From the listing, collect all lines containing the word "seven".

#####

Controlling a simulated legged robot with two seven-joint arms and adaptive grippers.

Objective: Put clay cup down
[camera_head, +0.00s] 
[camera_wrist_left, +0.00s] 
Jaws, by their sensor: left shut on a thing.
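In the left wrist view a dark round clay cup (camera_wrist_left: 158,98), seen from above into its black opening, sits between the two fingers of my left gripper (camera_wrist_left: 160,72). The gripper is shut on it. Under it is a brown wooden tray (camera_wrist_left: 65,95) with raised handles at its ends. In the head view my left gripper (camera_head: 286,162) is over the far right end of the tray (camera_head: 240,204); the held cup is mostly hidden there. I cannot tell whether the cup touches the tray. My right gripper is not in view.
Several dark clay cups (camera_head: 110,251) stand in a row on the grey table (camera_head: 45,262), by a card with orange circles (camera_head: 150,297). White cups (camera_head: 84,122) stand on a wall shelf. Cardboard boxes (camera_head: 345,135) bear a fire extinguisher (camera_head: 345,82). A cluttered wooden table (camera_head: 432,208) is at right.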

#####

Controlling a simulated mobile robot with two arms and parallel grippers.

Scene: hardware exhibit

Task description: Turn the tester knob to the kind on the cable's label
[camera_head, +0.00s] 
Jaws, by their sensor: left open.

#####

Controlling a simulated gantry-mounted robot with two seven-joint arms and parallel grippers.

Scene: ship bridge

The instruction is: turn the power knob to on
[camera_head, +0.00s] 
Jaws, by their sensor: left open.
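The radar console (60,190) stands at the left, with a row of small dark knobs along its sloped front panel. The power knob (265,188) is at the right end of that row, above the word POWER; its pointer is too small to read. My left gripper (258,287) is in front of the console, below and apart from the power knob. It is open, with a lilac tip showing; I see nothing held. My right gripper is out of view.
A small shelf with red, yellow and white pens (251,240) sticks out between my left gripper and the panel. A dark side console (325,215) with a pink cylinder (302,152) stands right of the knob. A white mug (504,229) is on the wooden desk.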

#####

▸ **Exercise solution**
Controlling a simulated legged robot with two seven-joint arms and adaptive grippers.
Controlling a simulated gantry-mounted robot with two seven-joint arms and parallel grippers.

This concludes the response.